▶ Written request: Starting at the first line of the data, print each line verbatim up to and including the line bearing "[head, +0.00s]", omitting pictures.

▶ Dataset section:
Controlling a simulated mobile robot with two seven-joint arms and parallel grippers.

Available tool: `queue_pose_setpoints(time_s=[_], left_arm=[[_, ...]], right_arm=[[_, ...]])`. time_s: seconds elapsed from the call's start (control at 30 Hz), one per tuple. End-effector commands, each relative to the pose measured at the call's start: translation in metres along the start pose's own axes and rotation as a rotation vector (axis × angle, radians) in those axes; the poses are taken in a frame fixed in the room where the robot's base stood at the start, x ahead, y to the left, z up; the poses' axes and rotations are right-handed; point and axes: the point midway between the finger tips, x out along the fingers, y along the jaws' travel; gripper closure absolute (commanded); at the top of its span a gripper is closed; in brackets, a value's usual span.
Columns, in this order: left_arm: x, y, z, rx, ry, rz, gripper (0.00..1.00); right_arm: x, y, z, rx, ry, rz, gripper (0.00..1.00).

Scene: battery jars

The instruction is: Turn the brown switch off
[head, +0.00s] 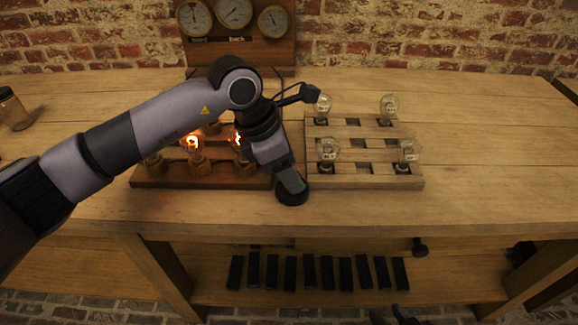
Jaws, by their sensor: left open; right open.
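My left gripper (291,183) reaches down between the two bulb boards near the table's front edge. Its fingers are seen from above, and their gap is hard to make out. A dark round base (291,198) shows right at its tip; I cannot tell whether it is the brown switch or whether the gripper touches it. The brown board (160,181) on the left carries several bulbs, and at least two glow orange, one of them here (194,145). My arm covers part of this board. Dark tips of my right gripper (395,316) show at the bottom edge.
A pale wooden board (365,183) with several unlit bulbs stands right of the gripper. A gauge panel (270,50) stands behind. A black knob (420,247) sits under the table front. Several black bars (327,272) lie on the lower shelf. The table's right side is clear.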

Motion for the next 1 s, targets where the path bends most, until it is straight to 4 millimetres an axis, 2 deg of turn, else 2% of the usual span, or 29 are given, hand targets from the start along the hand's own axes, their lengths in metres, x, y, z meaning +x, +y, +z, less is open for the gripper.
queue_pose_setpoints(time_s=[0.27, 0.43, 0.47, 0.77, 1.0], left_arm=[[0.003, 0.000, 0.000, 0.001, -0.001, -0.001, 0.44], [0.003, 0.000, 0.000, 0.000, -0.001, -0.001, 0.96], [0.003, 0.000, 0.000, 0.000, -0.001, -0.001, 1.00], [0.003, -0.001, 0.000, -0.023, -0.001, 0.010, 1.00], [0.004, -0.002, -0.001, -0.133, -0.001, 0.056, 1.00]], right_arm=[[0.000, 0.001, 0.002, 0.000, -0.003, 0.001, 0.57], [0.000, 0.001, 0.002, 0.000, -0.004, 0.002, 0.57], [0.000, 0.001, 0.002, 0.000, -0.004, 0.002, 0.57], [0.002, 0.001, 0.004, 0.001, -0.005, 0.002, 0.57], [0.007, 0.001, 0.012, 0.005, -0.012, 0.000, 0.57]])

▶ Solution for this problem:
Controlling a simulated mobile robot with two seven-joint arms and parallel grippers.

Available tool: `queue_pose_setpoints(time_s=[_], left_arm=[[_, ...]], right_arm=[[_, ...]])`. time_s: seconds elapsed from the call's start (control at 30 Hz), one per tuple. End-effector commands, each relative to the pose measured at the call's start: translation in metres along the start pose's own axes and rotation as a rotation vector (axis × angle, radians) in those axes; the poses are taken in a frame fixed in the room where the robot's base stood at the start, x ahead, y to the left, z up; the poses' axes and rotations are right-handed; point and axes: the point midway between the finger tips, x out along the fingers, y along the jaws' travel; gripper closure absolute (commanded); at the top of its span a gripper is closed; in brackets, a value's usual span.
Columns, in this order: left_arm: x, y, z, rx, ry, rz, gripper (0.00..1.00); right_arm: x, y, z, rx, ry, rz, gripper (0.00..1.00).

Scene: battery jars

The instruction is: Turn the brown switch off
[head, +0.00s] 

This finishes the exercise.